Kedungmulyo, Boyolali (20/07/2023) – Tradisi Malam Satu Suro adalah tradisi dalam menyambut tahun baru sistem penanggalan kalender Jawa yang bertepatan pada tanggal satu suro atau 1 Muharram pada kalender hijriah. Tradisi malam satu suro ini sangat erat kaitannuya dengan unsur-unsur kepercayaan lokal tradisional masyarakat jawa. Banyak masyarakat Jawa percaya bahwa malam satu suro memiliki pengaruh spiritual dan menjadi saat yang tepat untuk merenung, berdoa, serta merayakan atas berkah yang diberikan di awal tahun tersebut.

Hampir setiap masyarakat Jawa mengadakan upacara ataupun tradisi ketika malam satu suro tiba. Tradisi yang dilakukan pun beragam dan berbeda-beda sesuai dengan kepercayaan di setiap daerah. Beberapa masyarakat ada yang melaksanakan tradisi malam satu suro dengan ziarah makam, membakar dupa, mengadakan selametan, hingga melakukan upacara khusus. Hal ini pula yang terjadi di Desa Kedungmulyo, dimana tradisi malam satu suro sudah berlangsung selama puluhan tahun dan masih terus dilaksanakan setiap tahunnya. Cara mereka menyambut tradisi malam satu suro pun dapat dikatakan cukup menarik untuk dibahas.

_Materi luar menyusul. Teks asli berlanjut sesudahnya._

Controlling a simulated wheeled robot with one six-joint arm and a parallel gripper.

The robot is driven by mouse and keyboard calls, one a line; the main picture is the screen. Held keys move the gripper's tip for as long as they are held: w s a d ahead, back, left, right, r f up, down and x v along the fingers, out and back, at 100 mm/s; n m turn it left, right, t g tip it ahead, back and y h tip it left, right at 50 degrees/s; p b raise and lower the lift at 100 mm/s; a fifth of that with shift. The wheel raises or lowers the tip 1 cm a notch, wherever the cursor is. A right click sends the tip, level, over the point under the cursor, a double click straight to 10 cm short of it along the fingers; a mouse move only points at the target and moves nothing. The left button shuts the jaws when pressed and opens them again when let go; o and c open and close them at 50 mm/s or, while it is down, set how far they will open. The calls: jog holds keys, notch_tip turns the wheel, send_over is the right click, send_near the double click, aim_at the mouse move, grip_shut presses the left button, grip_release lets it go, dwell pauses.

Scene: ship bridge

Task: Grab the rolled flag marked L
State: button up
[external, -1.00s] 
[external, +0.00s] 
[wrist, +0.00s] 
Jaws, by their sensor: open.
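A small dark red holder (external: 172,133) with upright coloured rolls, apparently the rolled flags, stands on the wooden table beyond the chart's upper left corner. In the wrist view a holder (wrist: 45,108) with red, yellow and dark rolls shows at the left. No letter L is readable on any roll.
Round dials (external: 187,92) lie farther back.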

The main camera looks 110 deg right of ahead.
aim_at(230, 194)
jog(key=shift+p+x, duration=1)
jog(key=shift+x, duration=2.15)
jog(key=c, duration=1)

Muhammad Farid Akbar, Mahasiswa KKN Tim II UNDIP 2023 Desa Kedungmulyo dari Jurusan Antropologi Sosial, bersama rekan-rekan berusaha mengulik makna dari setiap prosesi tradisi malam satu suro di Dukuh Ngrakum Desa Kedungmulyo melalui etnografi pencatatan makna dan simbol. Proses pencatatan ini dilakukan dengan 2 cara, yaitu wawancara kepada beberapa narasumber seperti sesepuh desa dan kepala dukuh, serta mengikuti setiap prosesi yang berlangsung pada tradisi malam satu suro tersebut. Hasilnya, setiap prosesi yang berlangsung dari awal hingga akhir tradisi malam satu suro memiliki makna dan tujuannya tersendiri yang dipercaya oleh masyarakat Ngrakum.

Simbol dan Makna yang terkandung dalam tradisi malam satu suro di Desa Kedungmulyo antara lain sebagai berikut:

  1. Penguburan Kaki dan Kepala Kambing: Sebelum acara malam satu suro dimulai pada malam hari, masyarakat Kedungmulyo melakukan penyembelihan kambing terlebih dahulu pada siang hari. Penguburan kaki dan kepala kambing ini dipercaya oleh masyarakat Ngrakum sebagai salah satu bentuk tolak bala. Sebelum proses penguburan, dilakukan pembacaan doa terlebih dahulu oleh sesepuh desa.
  2. Ayam Panggang: Ayam Panggang ini menjadi simbol atau sarana permintaan doa pada tuhan. Menurut penuturan Pak Suparman selaku sesepuh desa, masyarakat Jawa akan meminta apapun kepada tuhan harus memiliki sarananya.
  3. Pembacaan Ikrar: Ikrar adalah doa yang dibacakan dalam bahasa jawa yang selalu dibacakan setiap syukuran, tradisi, atau upacara-upacara pada masyarakat Jawa. Ikrar yang dibacakan tersebut bertujuan untuk berdoa kepada tuhan dan syukur atas berkah tahun baru. Selain itu, ikrar dibacakan untuk menjunjung kanjeng Nabi Muhammad SAW dan kelurganya.
  4. Uang Wajib: Uang Wajib adalah uang sedekah bagi mereka yang tidak mempu membawa ayam panggang, atau dalam arti lain sebagai uang pengganti. Uang Wajib ini juga dimaknai sebagai tanda terima kasih kepada Pak Bayan, pembaca doa, dan pembaca ikrar karena telah didoakan. Uang wajib ini tidak dituntut nominal yang harus diberikan, tetapi hanya seikhlasnya saja.

Oleh karena itu, dengan adanya pencatatan makna dan simbol dari tradisi malam satu suro di Desa Kedungmulyo ini diharapkan dapat membuka wawasan masyarakat luas untuk lebih mengenal kekayaan budaya dan kearifan lokal masyarakat. Pencatatan ini juga dapat dimanfaatkan bagi anak muda di Desa Kedungmulyo untuk dapat terus melanjutkan tradisi malam satu suro ini di masa depan. Selain itu, pencatatan symbol dan makna ini diharapkan agar masyarakat lebih menghargai keragaman budaya dan kearifan lokal yang ada.